From the 1980s until the 2000s, we were in an “AI Winter” where machine learning faced a plateau of advancement it couldn’t overcome. One of the problems was that if you had too many layers in a network, the gradients would go to zero (vanishing gradients) or infinity (exploding gradients). “Deep Learning” was the term used to describe the goal of training a deep neural network with many layers. Researchers finally achieved this by changing how training worked, using different activation functions and different network architectures to allow derivatives to make it through deeper networks.

Conclusions

If you’ve made it this far, congratulations!

You should now have a solid understanding of the basics of machine learning and differentiable programming, and should be able to start experimenting with them on your own.

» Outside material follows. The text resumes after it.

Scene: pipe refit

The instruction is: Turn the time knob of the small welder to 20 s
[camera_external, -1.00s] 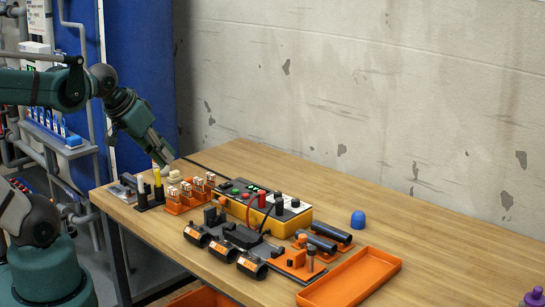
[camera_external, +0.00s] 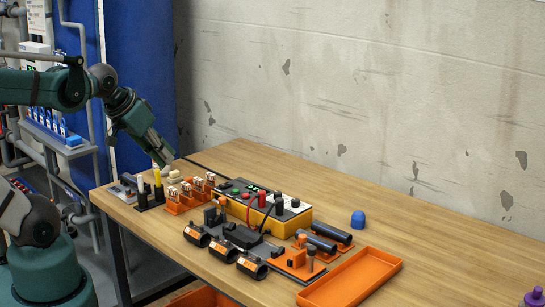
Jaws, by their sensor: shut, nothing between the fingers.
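The small welder (camera_external: 262,208) is a yellow box with a dark top on the table. Its top carries a small display with green marks, green and red buttons, and dark knobs on light panels. A dark knob (camera_external: 279,203) stands toward its right end; I cannot read the dial marks or tell which knob sets the time. My gripper (camera_external: 165,163) is shut and empty, pointing down above the table's back left part. It is left of the welder and apart from it.
An orange rack (camera_external: 185,204) with small fittings stands left of the welder. Black clamps (camera_external: 223,252) and dark pipes (camera_external: 331,231) lie in front and to the right. The table's back right is clear.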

You may also be wondering if using plain C++ to do machine learning is a good idea or not. As far as training goes, it probably would make most sense to go with something like pytorch or similar and use the “industry standard” tools. Going this route would give you access to the latest and greatest algorithms and allow you to more easily find people to help you when you get stuck or run into problems. It’s also easier to hire for.

Runtime is a different story though. There are inference libraries and middleware to do inference in C++, but these tend not to be appropriate for use by game dev out of the box. In game development, we need to use our own allocators, we usually need exceptions turned off, we need to manage our own threads, we would prefer not to use the STL, we have sub-millisecond budgets, and so on. These requirements are not common outside of game development, and game developers don’t make up the largest group of coders out there, so the best practice at the moment seems to be to roll our own runtime inference.

NVIDIA did recently release differentiable slang, however. Slang is an HLSL+ shader language which can be compiled down to plain HLSL and other shader languages. The differentiable portion also survives this transformation. Differentiable slang opens the door to doing learning — not just inference — at runtime on the GPU, in DX12, Vulkan, and even consoles.